Sikora schreibt - und erläutert - das auch theoretisch einghend: Es ist schwierig, die Standard-Bluesscale mit einem vertikalen Ausspielen aller Changes zu kombinieren, weil die "Sounds" teilweise doch recht verschieden sind. Genauso ist ein jazziges Umfeld denkbar, in dem ein typischer Blues-Lick deplaciert klingen könnte, wenn auch harmonisch vielleicht passend ...

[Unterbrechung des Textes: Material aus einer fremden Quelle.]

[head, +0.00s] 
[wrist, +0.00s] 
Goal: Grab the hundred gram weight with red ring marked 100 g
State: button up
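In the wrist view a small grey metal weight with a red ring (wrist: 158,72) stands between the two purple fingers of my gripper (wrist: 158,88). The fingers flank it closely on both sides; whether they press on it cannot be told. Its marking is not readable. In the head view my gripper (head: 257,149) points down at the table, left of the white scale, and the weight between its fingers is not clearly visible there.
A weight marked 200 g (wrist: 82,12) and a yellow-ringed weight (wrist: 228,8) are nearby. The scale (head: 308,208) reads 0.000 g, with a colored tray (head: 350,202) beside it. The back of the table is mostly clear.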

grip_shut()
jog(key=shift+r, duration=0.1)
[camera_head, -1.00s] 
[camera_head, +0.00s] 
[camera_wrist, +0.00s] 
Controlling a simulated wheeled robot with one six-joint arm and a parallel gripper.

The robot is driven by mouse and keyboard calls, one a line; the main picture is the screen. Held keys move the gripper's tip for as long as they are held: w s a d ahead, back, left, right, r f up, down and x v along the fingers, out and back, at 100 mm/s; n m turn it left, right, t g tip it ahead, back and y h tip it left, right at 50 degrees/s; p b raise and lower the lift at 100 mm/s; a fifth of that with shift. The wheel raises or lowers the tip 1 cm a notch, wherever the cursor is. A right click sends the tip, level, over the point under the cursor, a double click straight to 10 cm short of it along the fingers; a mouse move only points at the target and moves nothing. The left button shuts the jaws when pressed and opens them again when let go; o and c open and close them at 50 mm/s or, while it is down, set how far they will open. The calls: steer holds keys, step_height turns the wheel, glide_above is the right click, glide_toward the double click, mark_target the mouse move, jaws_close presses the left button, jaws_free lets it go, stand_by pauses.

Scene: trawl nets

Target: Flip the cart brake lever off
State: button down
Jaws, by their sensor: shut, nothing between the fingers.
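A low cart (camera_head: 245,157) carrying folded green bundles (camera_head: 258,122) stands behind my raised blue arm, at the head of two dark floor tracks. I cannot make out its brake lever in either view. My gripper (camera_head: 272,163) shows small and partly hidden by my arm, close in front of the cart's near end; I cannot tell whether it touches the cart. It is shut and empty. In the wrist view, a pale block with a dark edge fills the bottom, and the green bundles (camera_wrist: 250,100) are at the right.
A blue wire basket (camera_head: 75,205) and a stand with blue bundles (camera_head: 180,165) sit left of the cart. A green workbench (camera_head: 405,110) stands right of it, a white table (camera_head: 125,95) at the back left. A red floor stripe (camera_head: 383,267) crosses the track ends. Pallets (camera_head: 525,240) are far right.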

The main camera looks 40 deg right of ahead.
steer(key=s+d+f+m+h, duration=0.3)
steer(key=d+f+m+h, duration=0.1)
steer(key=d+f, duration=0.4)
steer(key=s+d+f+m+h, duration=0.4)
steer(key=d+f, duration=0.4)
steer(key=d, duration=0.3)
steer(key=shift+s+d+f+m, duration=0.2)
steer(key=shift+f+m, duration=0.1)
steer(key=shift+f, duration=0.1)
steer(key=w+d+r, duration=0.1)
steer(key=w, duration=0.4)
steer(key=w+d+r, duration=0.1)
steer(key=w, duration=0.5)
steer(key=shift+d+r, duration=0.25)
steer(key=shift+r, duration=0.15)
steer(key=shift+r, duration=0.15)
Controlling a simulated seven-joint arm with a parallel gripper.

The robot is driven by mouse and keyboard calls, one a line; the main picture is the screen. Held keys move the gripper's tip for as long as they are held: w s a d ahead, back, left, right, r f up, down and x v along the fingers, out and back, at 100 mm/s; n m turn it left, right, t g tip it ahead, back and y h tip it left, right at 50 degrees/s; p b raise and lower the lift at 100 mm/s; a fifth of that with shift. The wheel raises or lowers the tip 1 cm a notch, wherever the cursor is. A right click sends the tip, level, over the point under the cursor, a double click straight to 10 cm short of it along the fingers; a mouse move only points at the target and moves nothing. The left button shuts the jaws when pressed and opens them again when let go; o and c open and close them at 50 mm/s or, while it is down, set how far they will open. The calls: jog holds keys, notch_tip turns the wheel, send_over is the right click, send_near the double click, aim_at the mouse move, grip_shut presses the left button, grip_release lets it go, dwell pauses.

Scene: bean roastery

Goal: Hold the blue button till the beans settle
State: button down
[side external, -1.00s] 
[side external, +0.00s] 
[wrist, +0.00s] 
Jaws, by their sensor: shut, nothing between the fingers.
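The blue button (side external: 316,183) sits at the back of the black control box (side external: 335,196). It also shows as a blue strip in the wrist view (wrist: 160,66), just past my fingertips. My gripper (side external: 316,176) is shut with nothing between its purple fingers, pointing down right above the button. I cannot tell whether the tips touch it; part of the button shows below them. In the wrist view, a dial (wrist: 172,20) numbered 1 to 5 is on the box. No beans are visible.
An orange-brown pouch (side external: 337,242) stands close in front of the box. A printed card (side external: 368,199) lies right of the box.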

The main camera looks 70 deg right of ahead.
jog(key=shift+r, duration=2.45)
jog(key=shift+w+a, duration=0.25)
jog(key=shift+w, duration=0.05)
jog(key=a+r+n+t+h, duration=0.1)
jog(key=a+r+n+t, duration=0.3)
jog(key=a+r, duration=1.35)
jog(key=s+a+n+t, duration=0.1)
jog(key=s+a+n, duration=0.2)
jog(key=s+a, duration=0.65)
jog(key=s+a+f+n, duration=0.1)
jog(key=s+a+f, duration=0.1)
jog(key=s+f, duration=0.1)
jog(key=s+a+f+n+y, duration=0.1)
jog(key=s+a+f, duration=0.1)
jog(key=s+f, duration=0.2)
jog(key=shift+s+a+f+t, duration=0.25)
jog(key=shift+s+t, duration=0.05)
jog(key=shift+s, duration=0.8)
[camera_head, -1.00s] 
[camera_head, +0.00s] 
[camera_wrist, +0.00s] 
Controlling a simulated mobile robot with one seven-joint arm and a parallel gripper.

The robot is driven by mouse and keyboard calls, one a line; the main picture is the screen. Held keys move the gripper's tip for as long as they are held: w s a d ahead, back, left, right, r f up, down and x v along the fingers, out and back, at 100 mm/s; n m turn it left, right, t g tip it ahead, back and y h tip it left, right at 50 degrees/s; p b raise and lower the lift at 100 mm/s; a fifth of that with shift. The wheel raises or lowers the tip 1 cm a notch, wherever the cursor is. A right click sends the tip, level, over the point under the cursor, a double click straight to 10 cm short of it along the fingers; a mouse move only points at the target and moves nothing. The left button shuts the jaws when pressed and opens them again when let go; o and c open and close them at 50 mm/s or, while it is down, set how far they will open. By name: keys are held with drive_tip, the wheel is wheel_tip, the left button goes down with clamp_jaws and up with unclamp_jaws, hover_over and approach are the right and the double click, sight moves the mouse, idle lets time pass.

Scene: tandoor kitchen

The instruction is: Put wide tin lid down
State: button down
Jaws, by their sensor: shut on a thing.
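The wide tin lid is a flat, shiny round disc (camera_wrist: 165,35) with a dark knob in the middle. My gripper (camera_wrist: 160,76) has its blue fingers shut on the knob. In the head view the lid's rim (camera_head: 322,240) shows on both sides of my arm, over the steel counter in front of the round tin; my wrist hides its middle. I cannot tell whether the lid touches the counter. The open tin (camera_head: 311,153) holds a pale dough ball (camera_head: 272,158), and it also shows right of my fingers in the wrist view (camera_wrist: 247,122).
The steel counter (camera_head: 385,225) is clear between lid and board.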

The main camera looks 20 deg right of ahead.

Ähm ... tja ... mehr fällt mir nicht ein im Moment ...

LG, Thomas
 
Hi Thomas,

ja, stimmt, ich lese auf 206 ff. nach - die Stellen habe ich irgendwann einmal mit Textmarker angestrichen :D - und Sikora schreibt sogar zu der maj7 auf der V tatsächlich, dass man sich daran gewöhnen soll! Ich werde Cudo dazu befragen: liegt es daran, dass man Blues und Jazz-Blues unterscheiden sollte?

Vergessen hatte ich auch Sikoras Sätze zur Trennung der beiden Prinzipien bzw. den Beispielen, wo dann doch vermischt wird.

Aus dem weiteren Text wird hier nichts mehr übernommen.